[START Data provided]

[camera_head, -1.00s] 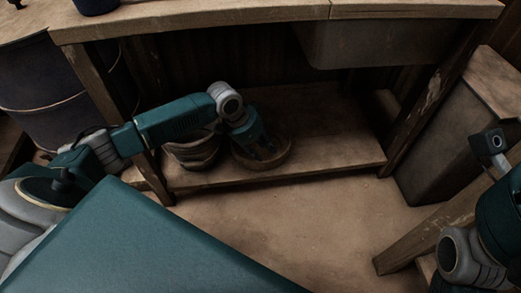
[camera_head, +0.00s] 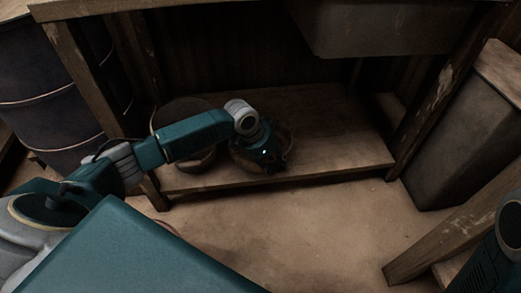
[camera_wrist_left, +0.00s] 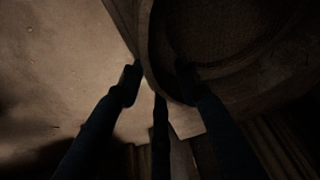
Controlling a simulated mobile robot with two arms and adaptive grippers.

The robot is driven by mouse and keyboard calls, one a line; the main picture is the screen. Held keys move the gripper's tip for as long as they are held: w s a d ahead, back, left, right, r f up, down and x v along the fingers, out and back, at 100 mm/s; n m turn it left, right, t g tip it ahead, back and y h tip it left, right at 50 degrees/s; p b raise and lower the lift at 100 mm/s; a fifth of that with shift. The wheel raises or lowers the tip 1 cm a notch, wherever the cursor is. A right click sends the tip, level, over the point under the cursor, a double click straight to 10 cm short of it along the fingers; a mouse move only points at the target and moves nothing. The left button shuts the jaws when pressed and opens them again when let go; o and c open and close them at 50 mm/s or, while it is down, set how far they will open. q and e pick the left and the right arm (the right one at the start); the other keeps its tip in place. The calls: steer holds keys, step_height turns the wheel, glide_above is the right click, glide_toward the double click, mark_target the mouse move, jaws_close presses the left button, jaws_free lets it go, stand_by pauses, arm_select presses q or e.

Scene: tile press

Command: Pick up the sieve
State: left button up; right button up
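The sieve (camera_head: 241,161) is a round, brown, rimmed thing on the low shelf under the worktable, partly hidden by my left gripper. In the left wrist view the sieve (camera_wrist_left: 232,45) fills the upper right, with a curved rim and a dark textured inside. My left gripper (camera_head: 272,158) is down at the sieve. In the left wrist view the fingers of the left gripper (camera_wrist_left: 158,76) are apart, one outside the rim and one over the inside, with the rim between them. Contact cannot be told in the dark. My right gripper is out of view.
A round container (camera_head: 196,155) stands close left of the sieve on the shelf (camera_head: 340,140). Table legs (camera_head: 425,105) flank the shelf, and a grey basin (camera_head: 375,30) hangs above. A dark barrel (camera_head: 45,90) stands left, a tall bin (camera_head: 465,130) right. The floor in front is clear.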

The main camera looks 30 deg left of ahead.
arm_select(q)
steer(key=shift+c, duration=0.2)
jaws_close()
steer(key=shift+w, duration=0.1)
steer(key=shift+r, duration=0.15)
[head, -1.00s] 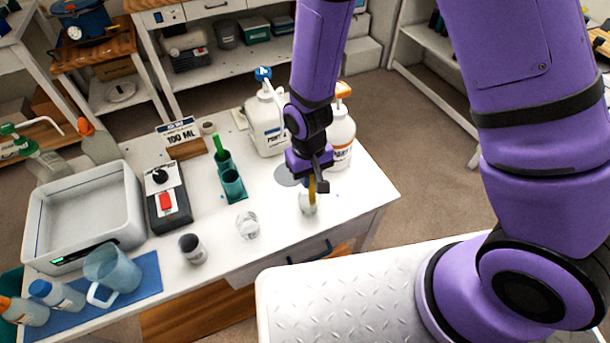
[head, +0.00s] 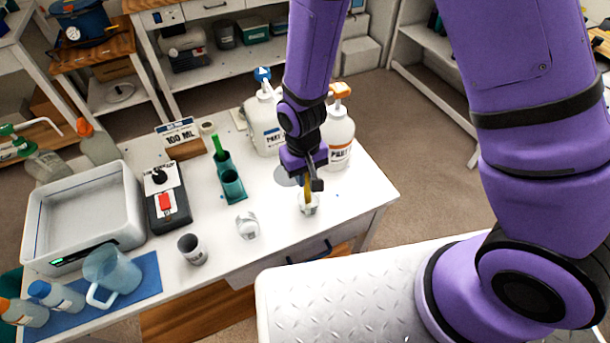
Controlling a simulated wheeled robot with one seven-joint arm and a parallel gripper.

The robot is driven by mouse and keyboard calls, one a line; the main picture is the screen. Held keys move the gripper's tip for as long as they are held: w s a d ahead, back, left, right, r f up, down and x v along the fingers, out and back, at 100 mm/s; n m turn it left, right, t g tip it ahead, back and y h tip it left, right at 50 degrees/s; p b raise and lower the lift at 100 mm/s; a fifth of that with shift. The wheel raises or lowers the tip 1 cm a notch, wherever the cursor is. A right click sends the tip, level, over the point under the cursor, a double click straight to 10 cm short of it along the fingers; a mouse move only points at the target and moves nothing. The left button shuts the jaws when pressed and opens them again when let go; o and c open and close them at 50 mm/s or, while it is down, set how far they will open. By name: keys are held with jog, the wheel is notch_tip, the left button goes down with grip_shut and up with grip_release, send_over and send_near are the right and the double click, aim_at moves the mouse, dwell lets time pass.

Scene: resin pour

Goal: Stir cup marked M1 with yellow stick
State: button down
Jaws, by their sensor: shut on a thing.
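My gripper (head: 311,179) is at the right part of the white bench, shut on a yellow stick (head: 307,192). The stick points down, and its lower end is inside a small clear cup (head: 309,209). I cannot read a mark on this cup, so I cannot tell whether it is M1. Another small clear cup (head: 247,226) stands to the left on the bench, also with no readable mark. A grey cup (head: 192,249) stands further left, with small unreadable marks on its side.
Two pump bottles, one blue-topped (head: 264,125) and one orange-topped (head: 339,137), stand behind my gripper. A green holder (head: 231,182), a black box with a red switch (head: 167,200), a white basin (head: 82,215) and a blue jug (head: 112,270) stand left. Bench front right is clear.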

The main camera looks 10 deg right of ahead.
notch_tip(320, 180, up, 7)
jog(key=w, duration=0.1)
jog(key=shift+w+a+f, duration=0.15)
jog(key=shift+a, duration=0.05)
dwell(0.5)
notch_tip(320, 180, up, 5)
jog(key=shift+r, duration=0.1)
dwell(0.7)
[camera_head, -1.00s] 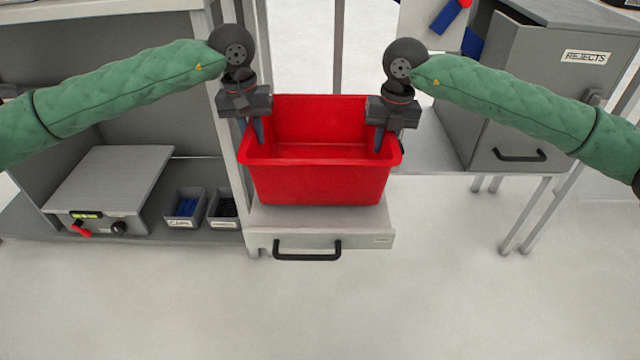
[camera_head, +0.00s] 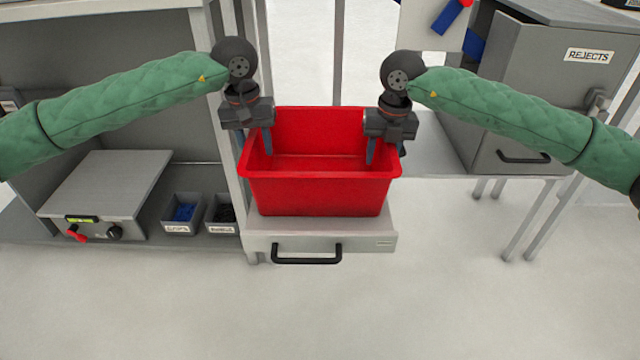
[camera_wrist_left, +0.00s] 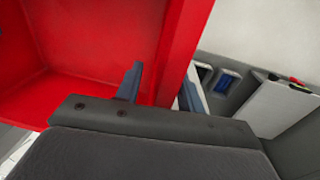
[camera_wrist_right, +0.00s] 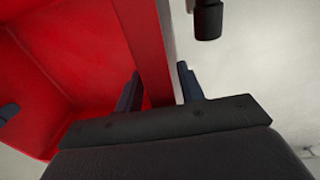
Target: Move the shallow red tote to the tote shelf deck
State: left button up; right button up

[END Data provided]

__Work to do__.
From the listing, copy every line where the string "Controlling" appears.

__Response for this exercise__.
Controlling a simulated mobile robot with two arms and adaptive grippers.
Controlling a simulated wheeled robot with one seven-joint arm and a parallel gripper.

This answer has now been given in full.